Рис. 15. Арка Аргентариев (Септимия Севера) на Бычьем Форуме в Риме. 204 г.н.э.
Фотография 1913 г. Собрание репродукций Библиотеки Ш. Эггимана, Париж. Из архива В.Г. Власова
Безусловными итальянизмами петербургской архитектуры следует считать многочисленные арки. Источники этого мотива многообразны: от микенских ворот и арочных проходов этрусков до величественных триумфальных арок императорского Рима. Выдающимся мастером подобных композиций в Санкт-Петербурге был Карл Росси. Там, где другие архитекторы довольно робко расставляли колонны и пилястры, Росси смело и широко перекидывал огромные арки. Такова, к примеру, арка, соединяющая здания Сената и Синода на Сенатской площади (1829–1834).
В 1819–1829 гг. по проекту Росси южную сторону огромной Дворцовой площади замкнула дуга из двух симметричных корпусов Министерства иностранных дел и Генерального штаба с Триумфальной аркой между ними. Изгиб Большой Морской улицы, переориентированной на центр площади, архитектор остроумно скрыл системой двойной арки (с одной поворотной, их высота и ширина равняется 28 м), а неодинаковую протяженность парадных фасадов сделал незаметной с помощью симметричных портиков. Такие приемы могли бы привести к монотонности, но только не у Росси. Композиция из двух арок, безусловно, восходит к древнегреческим дипилонским (двойным) воротам, но ближе древнеримскому тетрапѝлону – сооружению на перекрестках дорог, имеющему арочные проезды на четыре стороны. В Риме, на Бычьем Форуме, сохранилась четырехпролетная арка Януса (IV в.), посвященная «божеству входов и выходов», покровителю путников и дорог. В 1829–1834 гг. ансамбль «новоримского форума» был завершен возведением в его центре Александровской колонны (проект О. Монферрана), восходящей к древнеримским колоннам Траяна и Марка Аврелия.
Рис. 16. Арка парадной лестницы Михайловского дворца в Санкт-Петербурге. 1819–1825 (с 1895 г. здание Русского музея).

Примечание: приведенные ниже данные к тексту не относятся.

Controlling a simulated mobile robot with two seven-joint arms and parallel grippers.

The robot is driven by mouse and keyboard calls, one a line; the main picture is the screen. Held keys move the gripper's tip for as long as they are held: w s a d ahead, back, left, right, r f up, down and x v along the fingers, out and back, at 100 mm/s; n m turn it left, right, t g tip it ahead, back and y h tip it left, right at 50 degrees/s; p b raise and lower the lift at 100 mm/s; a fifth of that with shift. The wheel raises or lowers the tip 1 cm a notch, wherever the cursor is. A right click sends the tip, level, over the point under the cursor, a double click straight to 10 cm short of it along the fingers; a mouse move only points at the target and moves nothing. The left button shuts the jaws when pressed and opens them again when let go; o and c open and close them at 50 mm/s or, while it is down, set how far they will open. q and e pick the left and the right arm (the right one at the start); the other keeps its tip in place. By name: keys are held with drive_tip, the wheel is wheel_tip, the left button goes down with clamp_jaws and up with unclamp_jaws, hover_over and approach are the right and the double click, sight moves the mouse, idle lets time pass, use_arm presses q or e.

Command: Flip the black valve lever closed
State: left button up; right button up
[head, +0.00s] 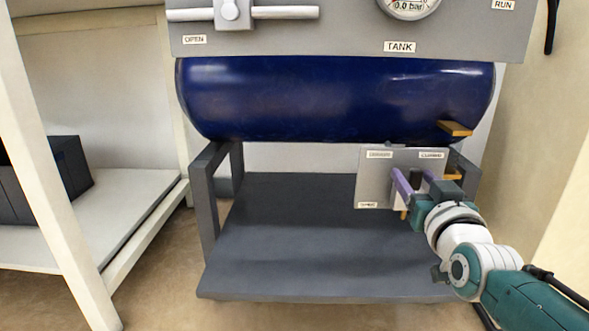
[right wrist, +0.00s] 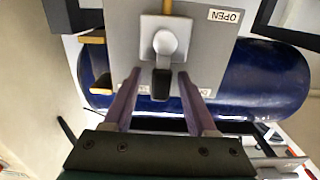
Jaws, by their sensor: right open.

Арх. К. Росси. Источник: Тарановская М. З. Карл Росси. Архитектор. Градостроитель. Художник. – Л.: Стройиздат, 1980. – С. 112
Великолепна мощная арка, перекинутая над проходом к парадной двусветной лестнице в интерьере Михайловского дворца (1819–1825, с 1895 г. здание Русского музея; рис. 16). Невольно возникает ассоциация с аркой, нарисованной Д. Браманте для архитектурного фона композиции Рафаэля «Афинская школа» в Ватикане (1509–1510). Менее известные петербургские арки, колонны и обелиски также навеяны картинами и гравюрами художников Ф. Бибиена, Дж. Вази, Дж. Валериани, П. Гонзага, Дж. П. Панини, А. Парбони, Дж. Б. Пиранези, М. Риччи, Ю. Робера, Дж. Фонтана, А. Цукки и многих других.
Трансляция образов античности, ренессанса и барокко в монументально-декоративном искусстве Санкт-Петербурга XIX века
Характерным примером мнемонического мышления с использованием различных источников являются знаменитые «клодтовские кони». Петр Карлович Клодт, потомок немецкого дворянина из Ревеля (Таллинна), сын героя Отечественной войны 1812 г., был представителем большой семьи художников. С 1820-х гг. посещал классы Академии художеств на правах «вольноприходящего» ученика. Увлеченно лепил и рисовал, главным образом лошадей, создавал небольшие модели анималистических скульптур. По проекту архитектора Росси 1817 г. Дворцовую пристань между Зимним дворцом и Адмиралтейством в Санкт-Петербурге должны были украсить скульптурные группы коней с возничими наподобие коней Марли скульптора Гийома Кусту в Париже. Модель коней, созданную В. И. Демут-Малиновским, Совет Академии признал неудовлетворительной, и в 1832 г. император Николай I передал заказ молодому Клодту.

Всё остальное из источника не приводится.